■ Given instruction
Say only how many lines contain the word "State".

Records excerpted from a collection

····················

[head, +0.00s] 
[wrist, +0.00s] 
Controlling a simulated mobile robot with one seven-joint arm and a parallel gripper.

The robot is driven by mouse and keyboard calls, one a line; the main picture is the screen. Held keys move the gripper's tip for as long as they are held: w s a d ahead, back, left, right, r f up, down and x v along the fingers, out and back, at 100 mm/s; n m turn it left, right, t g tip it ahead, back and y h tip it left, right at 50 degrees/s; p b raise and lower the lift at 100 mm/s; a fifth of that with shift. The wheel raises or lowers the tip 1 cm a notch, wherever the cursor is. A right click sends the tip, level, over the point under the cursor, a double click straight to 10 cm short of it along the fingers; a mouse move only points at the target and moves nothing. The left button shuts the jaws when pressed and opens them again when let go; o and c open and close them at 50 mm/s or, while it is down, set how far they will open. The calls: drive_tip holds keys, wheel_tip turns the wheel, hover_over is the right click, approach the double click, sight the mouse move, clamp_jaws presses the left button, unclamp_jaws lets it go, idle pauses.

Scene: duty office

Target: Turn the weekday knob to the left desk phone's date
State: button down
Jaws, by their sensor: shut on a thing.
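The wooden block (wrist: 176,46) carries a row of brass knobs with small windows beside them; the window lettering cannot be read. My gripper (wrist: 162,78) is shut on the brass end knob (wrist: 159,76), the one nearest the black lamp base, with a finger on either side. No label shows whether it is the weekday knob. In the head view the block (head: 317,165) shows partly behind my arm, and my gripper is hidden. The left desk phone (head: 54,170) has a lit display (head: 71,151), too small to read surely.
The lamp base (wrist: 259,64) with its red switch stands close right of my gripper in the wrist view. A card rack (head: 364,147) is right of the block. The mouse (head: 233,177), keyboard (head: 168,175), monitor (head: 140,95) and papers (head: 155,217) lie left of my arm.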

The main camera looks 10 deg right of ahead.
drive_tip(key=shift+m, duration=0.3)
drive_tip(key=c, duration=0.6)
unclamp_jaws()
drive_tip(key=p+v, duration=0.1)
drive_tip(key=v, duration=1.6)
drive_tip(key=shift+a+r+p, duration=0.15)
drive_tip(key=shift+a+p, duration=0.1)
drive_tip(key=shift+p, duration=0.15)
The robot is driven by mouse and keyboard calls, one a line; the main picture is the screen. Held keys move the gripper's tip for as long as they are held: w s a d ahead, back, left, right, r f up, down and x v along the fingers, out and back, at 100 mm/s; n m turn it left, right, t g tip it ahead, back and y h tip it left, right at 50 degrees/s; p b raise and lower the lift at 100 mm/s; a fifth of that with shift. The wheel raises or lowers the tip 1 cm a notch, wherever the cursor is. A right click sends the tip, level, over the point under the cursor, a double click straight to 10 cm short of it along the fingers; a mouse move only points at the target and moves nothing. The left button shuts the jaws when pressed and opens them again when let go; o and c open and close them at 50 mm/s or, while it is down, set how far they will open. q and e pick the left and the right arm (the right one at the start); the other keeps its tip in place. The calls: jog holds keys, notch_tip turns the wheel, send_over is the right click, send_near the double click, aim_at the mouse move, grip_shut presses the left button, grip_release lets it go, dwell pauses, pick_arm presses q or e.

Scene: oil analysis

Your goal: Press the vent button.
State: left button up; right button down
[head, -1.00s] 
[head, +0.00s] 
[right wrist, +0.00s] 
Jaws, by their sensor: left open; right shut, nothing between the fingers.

····················

■ Response below
2